Below is an extract taken from Mike de Kock’s weekly column in The Citizen. Not one to mince his words, our Mike! Any comments?

Mike de KockMike de Kock“SEVERAL years ago, when then New York mayor and current US Presidential Candidate Rudolph Giuliani achieved remarkable results in his anti-crime campaign, he stated that his success was largely due to curbing petty crimes as a priority, before moving on to bigger problems.

We in the South African racing industry, impressed by recent efforts by the Racing Association to recreate a good atmosphere on racetracks, can really not expect to see lasting, measurable success if the “little things” are not done correctly.

I believe Clyde Basel and the team at the RA are on the right track with the changes they have made at Turffontein, which are aimed mostly at restoring elegance and the traditional racing experience.

Meanwhile Advocate Altus Joubert, in his address to guests at the Cape Guineas Dinner, made a strong case for the preservation of tradition in South African racing.

Joubert lambasted those responsible for giving races in Gauteng what in his opinion were silly and insignificant names like the Gardenia Handicap, the Allez France Stakes or the Man O’War Stakes. Give us names, said Joubert, that reflect the history of South African racing. Why should races be named after flowers, or overseas equine heroes who in reality mean nothing to the South African racegoer?

With this I am pointing out the betterment of racing via the return to traditionalism, as promoted by Joubert, and for the purpose of this column will focus primarily on the traditionally respectful attitude of jockeys, or the lack of it.

You would have read my comments about Piere Strydom earlier this week and this is certainly not another knock at Piere, rather a plea for more professional attitudes in the jockeys’ ranks in general.

In speaking to a seasoned jockeys’ agent at the weekend I heard some worrying stories. One of the country’s leading jockeys, after finishing downfield on one of his mounts, shouted at the trainer (one of KZN’s most senior individuals) no to put him on a piece of s**t ever again.

The same jock a few years ago arrived late in the parade ring after being requested to canter a runner down to the start ahead of the field because she was fractious. When asked why he was late, he said he was having a cup of tea with some owners. This attitude comes from a jockey who, like his colleagues, have zero financial input into the sport. Have any of them applied for owners’ colours like they are allowed to do now?

After the running of Saturday’s Paddock Stakes I opened an inquiry into Greg Cheyne’s riding of our filly Loofah. I instructed Greg implicitly to place her no better than midfield, but he sat second soon after the start.
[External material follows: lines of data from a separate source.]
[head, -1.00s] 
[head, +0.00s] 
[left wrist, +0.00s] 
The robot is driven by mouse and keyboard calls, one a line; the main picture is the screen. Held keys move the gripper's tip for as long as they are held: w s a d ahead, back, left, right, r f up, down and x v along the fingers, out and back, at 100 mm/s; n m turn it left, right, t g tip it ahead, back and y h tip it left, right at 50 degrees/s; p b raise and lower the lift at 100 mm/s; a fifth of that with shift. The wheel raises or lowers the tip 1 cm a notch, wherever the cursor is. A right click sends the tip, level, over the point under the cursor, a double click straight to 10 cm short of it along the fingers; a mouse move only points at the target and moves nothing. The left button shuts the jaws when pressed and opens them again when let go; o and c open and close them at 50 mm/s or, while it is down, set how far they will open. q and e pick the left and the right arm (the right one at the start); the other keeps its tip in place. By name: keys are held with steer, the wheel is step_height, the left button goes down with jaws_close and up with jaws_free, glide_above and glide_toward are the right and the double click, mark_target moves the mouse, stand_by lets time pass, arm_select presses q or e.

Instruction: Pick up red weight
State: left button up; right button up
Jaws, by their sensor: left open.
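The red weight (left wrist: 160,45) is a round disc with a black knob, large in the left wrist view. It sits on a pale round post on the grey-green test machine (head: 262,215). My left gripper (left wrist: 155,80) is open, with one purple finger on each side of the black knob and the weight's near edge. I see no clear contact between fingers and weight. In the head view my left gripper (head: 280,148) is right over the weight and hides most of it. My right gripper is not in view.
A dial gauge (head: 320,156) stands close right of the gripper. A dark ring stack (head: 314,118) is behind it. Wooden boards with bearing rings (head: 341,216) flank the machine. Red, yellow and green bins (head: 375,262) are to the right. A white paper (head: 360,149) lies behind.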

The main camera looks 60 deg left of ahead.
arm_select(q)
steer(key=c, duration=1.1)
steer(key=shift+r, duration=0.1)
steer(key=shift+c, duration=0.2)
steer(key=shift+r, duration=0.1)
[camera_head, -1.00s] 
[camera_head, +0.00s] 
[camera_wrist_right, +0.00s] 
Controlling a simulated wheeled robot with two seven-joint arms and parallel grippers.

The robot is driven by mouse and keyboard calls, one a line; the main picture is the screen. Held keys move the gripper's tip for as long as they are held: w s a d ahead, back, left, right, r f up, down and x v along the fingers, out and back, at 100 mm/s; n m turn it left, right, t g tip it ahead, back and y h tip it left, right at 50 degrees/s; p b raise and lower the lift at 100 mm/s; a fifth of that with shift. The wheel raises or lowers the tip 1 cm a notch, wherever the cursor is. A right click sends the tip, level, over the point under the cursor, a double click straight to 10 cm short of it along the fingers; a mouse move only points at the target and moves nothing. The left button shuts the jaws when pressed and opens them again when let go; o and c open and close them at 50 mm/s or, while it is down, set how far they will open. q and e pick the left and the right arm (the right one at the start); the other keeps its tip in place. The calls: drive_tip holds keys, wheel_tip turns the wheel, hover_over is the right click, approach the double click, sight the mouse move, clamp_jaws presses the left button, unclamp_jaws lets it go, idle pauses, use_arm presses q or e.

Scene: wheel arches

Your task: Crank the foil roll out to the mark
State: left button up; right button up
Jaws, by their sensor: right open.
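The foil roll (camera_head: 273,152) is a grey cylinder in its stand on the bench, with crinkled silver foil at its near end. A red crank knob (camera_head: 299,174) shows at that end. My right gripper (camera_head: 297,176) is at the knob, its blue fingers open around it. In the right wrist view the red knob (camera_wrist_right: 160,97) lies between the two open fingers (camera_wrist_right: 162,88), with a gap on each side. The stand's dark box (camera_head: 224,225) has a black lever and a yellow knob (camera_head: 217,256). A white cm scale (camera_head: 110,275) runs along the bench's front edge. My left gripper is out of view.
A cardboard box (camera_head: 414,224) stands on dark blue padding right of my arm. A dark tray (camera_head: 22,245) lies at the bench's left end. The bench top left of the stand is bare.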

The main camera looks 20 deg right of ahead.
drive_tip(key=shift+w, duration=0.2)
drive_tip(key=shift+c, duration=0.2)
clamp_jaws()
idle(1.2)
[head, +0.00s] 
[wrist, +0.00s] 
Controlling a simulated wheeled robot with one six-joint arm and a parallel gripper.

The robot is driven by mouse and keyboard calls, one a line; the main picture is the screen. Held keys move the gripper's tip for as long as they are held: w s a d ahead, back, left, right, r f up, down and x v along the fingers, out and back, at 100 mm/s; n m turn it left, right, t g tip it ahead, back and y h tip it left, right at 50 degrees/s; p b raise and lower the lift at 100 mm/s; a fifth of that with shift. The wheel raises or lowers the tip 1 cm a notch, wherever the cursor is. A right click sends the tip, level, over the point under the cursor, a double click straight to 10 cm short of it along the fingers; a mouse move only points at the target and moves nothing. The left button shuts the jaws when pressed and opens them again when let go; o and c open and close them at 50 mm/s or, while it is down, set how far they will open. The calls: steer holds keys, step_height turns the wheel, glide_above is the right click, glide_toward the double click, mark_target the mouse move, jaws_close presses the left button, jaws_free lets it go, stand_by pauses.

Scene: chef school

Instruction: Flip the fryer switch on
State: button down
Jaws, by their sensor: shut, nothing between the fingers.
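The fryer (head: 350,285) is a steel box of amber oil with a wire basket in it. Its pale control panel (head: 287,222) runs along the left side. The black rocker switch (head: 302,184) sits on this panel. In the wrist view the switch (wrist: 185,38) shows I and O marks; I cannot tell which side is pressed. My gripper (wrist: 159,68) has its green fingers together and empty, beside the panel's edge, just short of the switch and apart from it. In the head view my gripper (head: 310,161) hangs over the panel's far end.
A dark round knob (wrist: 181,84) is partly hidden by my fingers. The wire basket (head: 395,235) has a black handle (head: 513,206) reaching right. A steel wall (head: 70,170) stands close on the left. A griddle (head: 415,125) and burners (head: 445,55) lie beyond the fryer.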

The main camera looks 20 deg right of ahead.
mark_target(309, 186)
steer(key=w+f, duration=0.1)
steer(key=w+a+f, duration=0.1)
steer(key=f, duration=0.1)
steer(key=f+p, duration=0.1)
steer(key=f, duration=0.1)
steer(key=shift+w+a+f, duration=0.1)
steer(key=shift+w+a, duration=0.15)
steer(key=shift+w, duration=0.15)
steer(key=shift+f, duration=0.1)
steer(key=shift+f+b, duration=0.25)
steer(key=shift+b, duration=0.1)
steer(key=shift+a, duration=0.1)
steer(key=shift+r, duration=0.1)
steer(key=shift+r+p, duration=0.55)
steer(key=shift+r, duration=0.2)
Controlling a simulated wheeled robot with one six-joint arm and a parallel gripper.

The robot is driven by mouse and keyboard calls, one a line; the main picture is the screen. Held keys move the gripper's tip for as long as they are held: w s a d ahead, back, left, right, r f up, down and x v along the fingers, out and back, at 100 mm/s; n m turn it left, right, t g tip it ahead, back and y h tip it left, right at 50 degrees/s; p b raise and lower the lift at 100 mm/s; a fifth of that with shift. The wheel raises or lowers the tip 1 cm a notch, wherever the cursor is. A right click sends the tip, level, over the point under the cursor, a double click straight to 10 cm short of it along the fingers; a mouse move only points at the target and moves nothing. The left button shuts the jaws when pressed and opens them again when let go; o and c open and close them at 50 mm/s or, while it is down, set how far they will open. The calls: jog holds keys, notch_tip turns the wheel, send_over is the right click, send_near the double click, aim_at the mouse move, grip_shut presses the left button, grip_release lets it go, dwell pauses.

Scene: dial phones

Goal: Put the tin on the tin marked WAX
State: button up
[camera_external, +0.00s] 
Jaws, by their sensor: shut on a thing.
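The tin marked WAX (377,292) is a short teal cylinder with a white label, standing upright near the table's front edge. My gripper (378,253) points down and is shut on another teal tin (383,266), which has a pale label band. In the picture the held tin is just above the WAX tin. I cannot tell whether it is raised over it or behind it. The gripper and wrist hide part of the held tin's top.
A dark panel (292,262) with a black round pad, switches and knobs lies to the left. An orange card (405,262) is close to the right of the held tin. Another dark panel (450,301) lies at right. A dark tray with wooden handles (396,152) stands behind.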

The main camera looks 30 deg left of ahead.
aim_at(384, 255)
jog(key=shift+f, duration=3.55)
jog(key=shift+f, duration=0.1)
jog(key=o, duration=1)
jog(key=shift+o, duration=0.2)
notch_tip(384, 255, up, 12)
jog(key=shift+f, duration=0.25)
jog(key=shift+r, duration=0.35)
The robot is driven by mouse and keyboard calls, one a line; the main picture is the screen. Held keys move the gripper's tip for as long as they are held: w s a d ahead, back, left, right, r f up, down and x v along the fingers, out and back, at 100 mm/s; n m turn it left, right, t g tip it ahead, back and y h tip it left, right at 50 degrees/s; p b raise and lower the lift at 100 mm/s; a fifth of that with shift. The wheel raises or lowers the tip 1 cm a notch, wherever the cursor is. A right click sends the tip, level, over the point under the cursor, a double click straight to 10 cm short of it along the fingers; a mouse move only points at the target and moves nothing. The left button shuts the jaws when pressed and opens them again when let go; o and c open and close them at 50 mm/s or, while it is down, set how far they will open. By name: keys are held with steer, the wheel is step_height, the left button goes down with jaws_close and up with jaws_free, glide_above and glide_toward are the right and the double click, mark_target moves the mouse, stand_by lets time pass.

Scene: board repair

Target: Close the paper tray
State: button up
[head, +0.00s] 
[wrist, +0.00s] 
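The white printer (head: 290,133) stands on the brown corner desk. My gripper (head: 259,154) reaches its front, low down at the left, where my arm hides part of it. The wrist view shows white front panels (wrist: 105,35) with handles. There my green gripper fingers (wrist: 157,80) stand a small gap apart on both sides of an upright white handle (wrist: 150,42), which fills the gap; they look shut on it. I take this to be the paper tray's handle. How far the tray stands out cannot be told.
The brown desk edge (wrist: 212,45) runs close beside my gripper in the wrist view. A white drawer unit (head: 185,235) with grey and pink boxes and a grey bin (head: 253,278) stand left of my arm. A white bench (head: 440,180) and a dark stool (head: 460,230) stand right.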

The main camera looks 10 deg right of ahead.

I would like to hear what the outcome of this inquiry would be and if the Stipendiary Stewards would simply shrug their shoulders like Greg did.

There are countless examples of jockeys not fulfilling engagements, not listening to instructions, getting off rides they don’t consider to be good enough, chirping owners and trainers with the kind of cynical wit that doesn’t belong in the pre-race parade ring and don’t care attitudes afterwards.

I suppose one has to sympathise with the Stipes in certain cases, because their suspensions are often overturned in higher offices and at times they might feel disheartened. Still, they should be more vigilant and ask more questions. Are jockeys starting to control the game?

There seems to be a general slackness, a kind of l aissez faire among even our top riders. My agent friend informs me that some jockeys are not good payers. He spent days phoning his jockey for a pay cheque recently, then arrived at his house to be told that the phone wasn’t answered because it had been left elsewhere. However, a little while later he dialled the number and the phone was found hidden under the jockeys’ couch pillows!

Can you imagine Felix Coetzee, Anthony Delpech, Jeff Lloyd or Douglas Whyte getting involved in things like these? Let me tell you why these guys are at the top. They are there not only because of their athleticism, but because they have a fierce commitment to professionalism, to honouring what is in essence an honourable profession.

With many leading riders now having departed for other shores, it is time that trainers across the board start giving rides to those jockeys who give their pounds of flesh. Gavin van Zyl, jockey turned trainer, touched on this very subject in an article recently, telling how he received a “wake-up call’’ soon after he joined the trainers’ ranks.

Wouldn’t it be nice if we could go back to the days when apprentices were indentured to senior trainers for the duration of their apprenticeships? The true greats like Gerald Turner, Raymond Rhodes and James Maree, to name but three, rode at a time known as South Africa’s “Golden Era’’ of racing. They were masters of their trade and are respected today as men who made the sport of horseracing in South Africa great.

Jockeys should take control of themselves and their careers, look at the examples set by the Felix Coetzee’s of this world and ask themselves, “How did these guys do it”? The answer is right in front of them, and starts with an apparently little known word called respect.”